Setelah KH disuguhi teh panas dan dhawet ganyong khas Pringombo yang sangat menyegarkan, obrolan kami bertiga mulai melebar tentang tema sambatan atau gotong-royong. Ternyata orang tua Eko bersama beberapa ibu rumah tangga lain di Pringombo memiliki tradisi membuat dhawet dari ganyong dan memasarkannya ke beberapa pasar tradisional di Nglipar dan Ngawen. Sembari KH meminum dhawet ganyong, Eko menerangkan teoritis bahwa sambatan adalah istilah bagi pekerjaan seorang warga yang pelaksanaannya dibantu oleh banyak warga. Sambatan adalah tradisi khas pedesaan yang sudah turun-temurun, namun saat ini sudah banyak berkurang bahkan luntur, digantikan dengan pekerjaan sistem borongan atau upah. “Lunturnya tradisi sambatan tidak boleh terjadi di Pringombo!” tegas Eko dengan muka serius. “Beberapa tahun yang lalu kami, tokoh pemuda dan tokoh masyarakat Pringombo, mencetuskan tekad dan semboyan “guyub rukun salawase“. Ini komitmen kami untuk menjaga tradisi leluhur,” ungkap Eko penuh semangat.

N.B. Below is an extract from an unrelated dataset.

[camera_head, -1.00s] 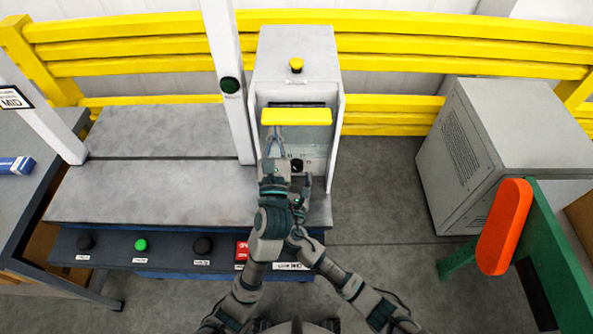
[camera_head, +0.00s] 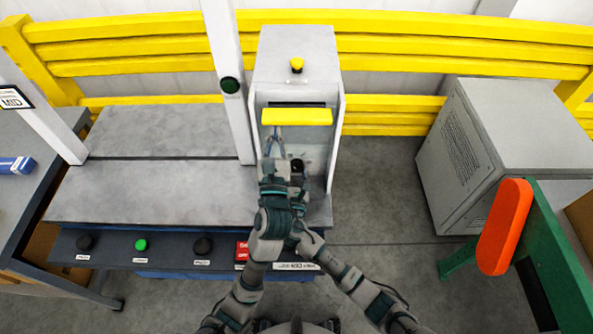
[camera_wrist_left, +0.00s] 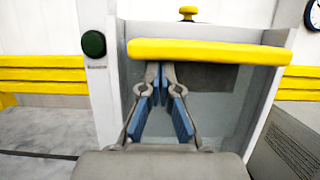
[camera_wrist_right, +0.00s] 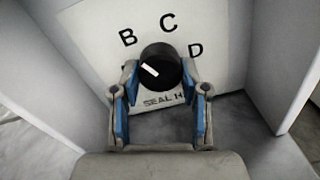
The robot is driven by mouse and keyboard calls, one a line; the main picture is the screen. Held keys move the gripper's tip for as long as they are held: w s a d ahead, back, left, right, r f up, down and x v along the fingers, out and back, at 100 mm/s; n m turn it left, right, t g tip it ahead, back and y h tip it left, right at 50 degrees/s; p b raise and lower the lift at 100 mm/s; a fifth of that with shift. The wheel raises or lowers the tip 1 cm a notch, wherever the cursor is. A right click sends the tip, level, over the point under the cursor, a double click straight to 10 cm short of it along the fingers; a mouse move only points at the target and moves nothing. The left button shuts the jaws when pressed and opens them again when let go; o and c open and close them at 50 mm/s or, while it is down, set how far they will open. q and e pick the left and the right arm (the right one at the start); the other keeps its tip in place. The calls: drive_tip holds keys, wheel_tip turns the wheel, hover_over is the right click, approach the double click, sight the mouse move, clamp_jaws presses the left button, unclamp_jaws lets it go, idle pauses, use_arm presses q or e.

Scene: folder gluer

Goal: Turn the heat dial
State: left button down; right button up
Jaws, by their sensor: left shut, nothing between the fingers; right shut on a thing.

Tradisi membuat dhawet berbahan ganyong.[Foto:nr]
Tradisi membuat dhawet berbahan ganyong.[Foto:nr]
“Awalnya, kekhawatiran kami, ada kebiasaan baru yang masuk ke Pringombo, yaitu pekerjaan warga diborongkan. Entah itu panen padi, atau memperbaiki rumah, atau yang lain. Rasanya ada yang beda,” Pak Dukuh menambahi. “Kami ingat kenangan warga Pringombo saat membuka jalan tembus dari Balai Desa Natah naik ke Dusun Pringombo. Dalam waktu lebih dari 4 bulan tiap hari kami gotong-royong membuka jalan, melakukan pengerasan jalan bersama-sama. Karung demi karung pasir kami sunggi  sesuai kekuatan kami. Akhirnya cita-cita kami mempunyai jalan bisa terwujud,” kenang Pak Dukuh bernostalgia. Eko menambahkan, “Bayangkan, Mas, dulu saat aliran listrik memasuki wilayah Pringombo, kami menggotong togor (tiang listrik) satu persatu untuk dibawa naik dengan tenaga manusia. Bagi yang masih muda dan kuat, satu togor digotong 8 orang. Yang sudah agak tua atau ringkih satu togor digotong 12 orang.”

“Kekompakan dan guyub-rukun seperti ini yang kami tidak mau kehilangan. Sambatan adalah modal-sosial dasar yang tetap harus dimiliki oleh masyarakat desa, karena di situ terkandung nilai-nilai kebersamaan, toleransi, kerukunan, solidaritas, dan lain lain,” terang Eko panjang lebar.

Sambatan 'ngudhunke gendheng'.[Foto:eko]
Sambatan ‘ngudhunke gendheng’.[Foto:eko]
Teman lama KH itu melanjutkan, “Dusun Pringombo memiliki jumlah KK 112. Sementara kegiatan gotong-royong membongkar satu rumah bisa diselesaikan dalam waktu satu hari saja. Setiap KK akan mengirimkan satu orang wakil untuk ikut serta dalam gotong-royong. Bahkan, bagi tetangga atau sedulur yang punya gawe, laki laki dan perempuannya akan berangkat semua untuk membantu. Tuan rumah menyiapkan makan dua kali, juga snack dan rokok untuk para warga yang bergotong-royong.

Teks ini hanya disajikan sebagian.